-- START --

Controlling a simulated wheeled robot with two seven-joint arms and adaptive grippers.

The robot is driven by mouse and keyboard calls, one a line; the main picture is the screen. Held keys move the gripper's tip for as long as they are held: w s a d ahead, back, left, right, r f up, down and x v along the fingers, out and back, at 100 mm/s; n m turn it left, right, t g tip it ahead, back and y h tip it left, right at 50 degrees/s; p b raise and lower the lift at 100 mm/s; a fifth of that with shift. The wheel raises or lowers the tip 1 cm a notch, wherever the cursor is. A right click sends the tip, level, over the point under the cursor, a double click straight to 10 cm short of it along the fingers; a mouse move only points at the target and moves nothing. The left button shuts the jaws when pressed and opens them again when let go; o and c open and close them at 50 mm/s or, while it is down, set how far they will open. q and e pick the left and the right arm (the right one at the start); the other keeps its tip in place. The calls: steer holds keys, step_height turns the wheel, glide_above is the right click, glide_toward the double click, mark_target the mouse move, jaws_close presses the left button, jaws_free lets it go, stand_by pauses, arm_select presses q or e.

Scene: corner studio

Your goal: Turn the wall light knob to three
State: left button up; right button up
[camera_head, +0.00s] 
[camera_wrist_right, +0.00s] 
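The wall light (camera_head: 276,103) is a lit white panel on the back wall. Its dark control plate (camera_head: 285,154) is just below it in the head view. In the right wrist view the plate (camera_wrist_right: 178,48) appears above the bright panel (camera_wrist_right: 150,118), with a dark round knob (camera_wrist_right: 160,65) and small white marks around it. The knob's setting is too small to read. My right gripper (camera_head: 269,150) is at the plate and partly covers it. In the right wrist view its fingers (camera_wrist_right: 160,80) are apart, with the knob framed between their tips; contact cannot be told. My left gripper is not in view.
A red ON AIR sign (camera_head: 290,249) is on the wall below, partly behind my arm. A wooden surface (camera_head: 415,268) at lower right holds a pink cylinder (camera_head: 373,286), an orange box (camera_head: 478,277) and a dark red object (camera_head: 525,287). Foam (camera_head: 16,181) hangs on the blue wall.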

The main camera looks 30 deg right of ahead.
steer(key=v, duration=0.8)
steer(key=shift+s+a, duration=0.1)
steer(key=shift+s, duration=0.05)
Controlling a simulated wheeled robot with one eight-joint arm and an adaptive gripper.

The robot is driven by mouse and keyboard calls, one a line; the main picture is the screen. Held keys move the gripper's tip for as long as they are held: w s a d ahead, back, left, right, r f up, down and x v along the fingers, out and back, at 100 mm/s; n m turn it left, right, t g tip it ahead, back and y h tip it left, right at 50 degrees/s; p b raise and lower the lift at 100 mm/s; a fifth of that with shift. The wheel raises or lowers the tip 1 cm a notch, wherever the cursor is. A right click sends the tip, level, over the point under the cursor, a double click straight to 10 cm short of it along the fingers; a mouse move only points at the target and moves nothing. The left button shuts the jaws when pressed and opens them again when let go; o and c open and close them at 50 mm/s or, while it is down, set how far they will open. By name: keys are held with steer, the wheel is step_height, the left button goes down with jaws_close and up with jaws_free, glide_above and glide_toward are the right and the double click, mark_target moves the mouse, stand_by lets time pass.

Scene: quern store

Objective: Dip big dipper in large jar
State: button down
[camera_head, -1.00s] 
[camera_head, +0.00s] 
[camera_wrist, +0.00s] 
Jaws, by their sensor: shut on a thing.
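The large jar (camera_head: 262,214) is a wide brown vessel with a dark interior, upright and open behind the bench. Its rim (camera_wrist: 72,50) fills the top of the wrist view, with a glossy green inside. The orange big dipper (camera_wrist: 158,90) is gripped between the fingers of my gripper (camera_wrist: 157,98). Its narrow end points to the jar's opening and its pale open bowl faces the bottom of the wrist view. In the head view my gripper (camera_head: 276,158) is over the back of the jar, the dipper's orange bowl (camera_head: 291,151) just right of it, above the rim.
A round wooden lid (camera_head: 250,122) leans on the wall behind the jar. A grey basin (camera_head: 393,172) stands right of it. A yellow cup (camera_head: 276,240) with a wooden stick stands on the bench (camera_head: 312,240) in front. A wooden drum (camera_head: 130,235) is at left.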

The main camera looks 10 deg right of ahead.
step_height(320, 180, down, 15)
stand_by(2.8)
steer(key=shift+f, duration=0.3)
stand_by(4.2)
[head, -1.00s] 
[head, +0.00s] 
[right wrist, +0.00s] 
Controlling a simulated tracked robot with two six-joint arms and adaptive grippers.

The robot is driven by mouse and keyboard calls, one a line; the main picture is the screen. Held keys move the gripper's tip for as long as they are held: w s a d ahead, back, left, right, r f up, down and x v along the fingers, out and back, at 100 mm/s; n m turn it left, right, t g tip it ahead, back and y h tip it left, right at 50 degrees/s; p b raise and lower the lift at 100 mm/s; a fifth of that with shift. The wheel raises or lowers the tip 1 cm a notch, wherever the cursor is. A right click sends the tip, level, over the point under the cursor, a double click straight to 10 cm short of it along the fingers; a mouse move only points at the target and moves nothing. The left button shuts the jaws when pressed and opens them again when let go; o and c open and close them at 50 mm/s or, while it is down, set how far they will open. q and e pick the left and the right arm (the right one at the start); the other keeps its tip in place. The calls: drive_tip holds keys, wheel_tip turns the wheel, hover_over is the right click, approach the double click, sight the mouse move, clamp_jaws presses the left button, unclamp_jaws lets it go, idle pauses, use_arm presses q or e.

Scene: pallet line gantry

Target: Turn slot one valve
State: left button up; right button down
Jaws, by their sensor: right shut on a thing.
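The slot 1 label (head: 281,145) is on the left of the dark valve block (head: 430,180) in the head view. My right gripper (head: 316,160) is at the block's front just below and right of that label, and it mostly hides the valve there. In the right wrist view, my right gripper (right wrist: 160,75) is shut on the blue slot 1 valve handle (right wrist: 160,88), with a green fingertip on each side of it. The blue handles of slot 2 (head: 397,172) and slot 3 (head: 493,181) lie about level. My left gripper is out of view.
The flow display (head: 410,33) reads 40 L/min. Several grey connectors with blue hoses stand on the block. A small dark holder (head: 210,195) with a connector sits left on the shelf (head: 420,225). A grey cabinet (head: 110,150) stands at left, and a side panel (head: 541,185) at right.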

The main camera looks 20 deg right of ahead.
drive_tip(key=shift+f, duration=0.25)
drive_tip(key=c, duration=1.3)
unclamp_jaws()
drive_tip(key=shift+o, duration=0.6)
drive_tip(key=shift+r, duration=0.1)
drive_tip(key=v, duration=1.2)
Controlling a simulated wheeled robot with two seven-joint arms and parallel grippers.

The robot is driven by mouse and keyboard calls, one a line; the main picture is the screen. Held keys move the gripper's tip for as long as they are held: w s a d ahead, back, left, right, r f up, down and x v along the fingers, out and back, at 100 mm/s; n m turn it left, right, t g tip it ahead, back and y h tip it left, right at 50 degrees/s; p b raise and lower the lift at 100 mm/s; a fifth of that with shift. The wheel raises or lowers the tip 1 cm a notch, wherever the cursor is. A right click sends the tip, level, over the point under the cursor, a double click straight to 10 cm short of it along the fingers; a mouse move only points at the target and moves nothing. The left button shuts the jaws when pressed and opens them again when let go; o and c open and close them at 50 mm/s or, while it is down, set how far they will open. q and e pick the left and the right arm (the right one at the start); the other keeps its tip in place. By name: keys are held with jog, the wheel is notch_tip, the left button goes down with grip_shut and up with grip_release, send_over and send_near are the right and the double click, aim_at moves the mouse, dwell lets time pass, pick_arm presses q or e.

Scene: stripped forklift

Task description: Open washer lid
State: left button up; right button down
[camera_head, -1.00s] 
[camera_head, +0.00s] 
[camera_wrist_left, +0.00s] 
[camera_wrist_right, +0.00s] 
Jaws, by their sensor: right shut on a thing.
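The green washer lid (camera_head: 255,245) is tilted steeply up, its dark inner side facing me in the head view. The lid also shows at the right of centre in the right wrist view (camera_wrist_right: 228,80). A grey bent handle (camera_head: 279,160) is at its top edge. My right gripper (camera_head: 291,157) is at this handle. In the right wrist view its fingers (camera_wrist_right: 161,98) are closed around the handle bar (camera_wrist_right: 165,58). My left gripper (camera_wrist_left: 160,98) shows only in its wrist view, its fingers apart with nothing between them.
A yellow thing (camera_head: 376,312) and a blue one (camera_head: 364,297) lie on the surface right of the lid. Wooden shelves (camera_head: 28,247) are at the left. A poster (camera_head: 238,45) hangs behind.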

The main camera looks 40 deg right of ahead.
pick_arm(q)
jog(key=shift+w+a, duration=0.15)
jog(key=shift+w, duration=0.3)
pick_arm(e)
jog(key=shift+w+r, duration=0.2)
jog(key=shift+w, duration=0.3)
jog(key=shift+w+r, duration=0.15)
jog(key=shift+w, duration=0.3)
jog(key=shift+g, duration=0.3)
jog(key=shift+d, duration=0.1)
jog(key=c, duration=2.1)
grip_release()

-- END --

BRIEF :: Nothing but the lines from the one with "State: button down" to the one with "[right wrist, +0.00s]" should be echoed, both of them included, exactly as written.

THE ANSWER ::
State: button down
[camera_head, -1.00s] 
[camera_head, +0.00s] 
[camera_wrist, +0.00s] 
Jaws, by their sensor: shut on a thing.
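The large jar (camera_head: 262,214) is a wide brown vessel with a dark interior, upright and open behind the bench. Its rim (camera_wrist: 72,50) fills the top of the wrist view, with a glossy green inside. The orange big dipper (camera_wrist: 158,90) is gripped between the fingers of my gripper (camera_wrist: 157,98). Its narrow end points to the jar's opening and its pale open bowl faces the bottom of the wrist view. In the head view my gripper (camera_head: 276,158) is over the back of the jar, the dipper's orange bowl (camera_head: 291,151) just right of it, above the rim.
A round wooden lid (camera_head: 250,122) leans on the wall behind the jar. A grey basin (camera_head: 393,172) stands right of it. A yellow cup (camera_head: 276,240) with a wooden stick stands on the bench (camera_head: 312,240) in front. A wooden drum (camera_head: 130,235) is at left.

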The main camera looks 10 deg right of ahead.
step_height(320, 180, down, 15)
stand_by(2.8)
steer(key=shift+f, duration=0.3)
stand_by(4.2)
[head, -1.00s] 
[head, +0.00s] 
[right wrist, +0.00s] 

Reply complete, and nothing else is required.